Supplied data:

■ ■ ■

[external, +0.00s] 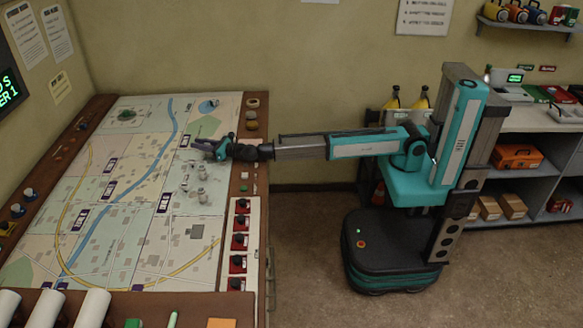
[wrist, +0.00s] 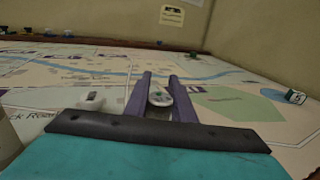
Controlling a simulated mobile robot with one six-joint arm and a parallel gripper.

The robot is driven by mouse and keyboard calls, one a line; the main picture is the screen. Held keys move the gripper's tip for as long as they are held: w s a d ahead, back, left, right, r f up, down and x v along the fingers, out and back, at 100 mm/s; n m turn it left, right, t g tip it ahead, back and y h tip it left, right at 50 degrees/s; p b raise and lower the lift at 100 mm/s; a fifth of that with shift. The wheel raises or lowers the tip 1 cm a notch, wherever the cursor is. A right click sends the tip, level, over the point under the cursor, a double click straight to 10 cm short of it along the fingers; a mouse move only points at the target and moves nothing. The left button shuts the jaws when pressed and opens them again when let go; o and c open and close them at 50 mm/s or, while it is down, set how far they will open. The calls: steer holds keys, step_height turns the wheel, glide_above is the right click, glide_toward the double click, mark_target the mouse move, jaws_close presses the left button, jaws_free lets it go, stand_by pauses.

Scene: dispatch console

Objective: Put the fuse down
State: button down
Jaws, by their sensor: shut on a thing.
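My gripper (external: 208,148) is stretched out low over the map table (external: 130,245), near its far right part. In the wrist view the two purple fingers (wrist: 162,82) are closed on a small whitish piece with a dark greenish centre, which I take to be the fuse (wrist: 160,97). The fuse sits between the fingers, with the map behind it. I cannot tell whether it touches the map. In the external view the fingers largely hide it.
Several small whitish pieces (external: 202,172) stand on the map close to my gripper. A white piece (wrist: 92,102) lies left of the fingers in the wrist view. Red switches (external: 240,240) line the table's right edge. Dark labelled tokens (external: 108,190) are spread over the map.

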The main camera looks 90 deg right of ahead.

■ ■ ■

Your goal:
Quote the preceding listing precisely and completely, omitting its images.

Complete response:
[external, +0.00s] 
[wrist, +0.00s] 
Controlling a simulated mobile robot with one six-joint arm and a parallel gripper.

The robot is driven by mouse and keyboard calls, one a line; the main picture is the screen. Held keys move the gripper's tip for as long as they are held: w s a d ahead, back, left, right, r f up, down and x v along the fingers, out and back, at 100 mm/s; n m turn it left, right, t g tip it ahead, back and y h tip it left, right at 50 degrees/s; p b raise and lower the lift at 100 mm/s; a fifth of that with shift. The wheel raises or lowers the tip 1 cm a notch, wherever the cursor is. A right click sends the tip, level, over the point under the cursor, a double click straight to 10 cm short of it along the fingers; a mouse move only points at the target and moves nothing. The left button shuts the jaws when pressed and opens them again when let go; o and c open and close them at 50 mm/s or, while it is down, set how far they will open. The calls: steer holds keys, step_height turns the wheel, glide_above is the right click, glide_toward the double click, mark_target the mouse move, jaws_close presses the left button, jaws_free lets it go, stand_by pauses.

Scene: dispatch console

Objective: Put the fuse down
State: button down
Jaws, by their sensor: shut on a thing.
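My gripper (external: 208,148) is stretched out low over the map table (external: 130,245), near its far right part. In the wrist view the two purple fingers (wrist: 162,82) are closed on a small whitish piece with a dark greenish centre, which I take to be the fuse (wrist: 160,97). The fuse sits between the fingers, with the map behind it. I cannot tell whether it touches the map. In the external view the fingers largely hide it.
Several small whitish pieces (external: 202,172) stand on the map close to my gripper. A white piece (wrist: 92,102) lies left of the fingers in the wrist view. Red switches (external: 240,240) line the table's right edge. Dark labelled tokens (external: 108,190) are spread over the map.

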The main camera looks 90 deg right of ahead.

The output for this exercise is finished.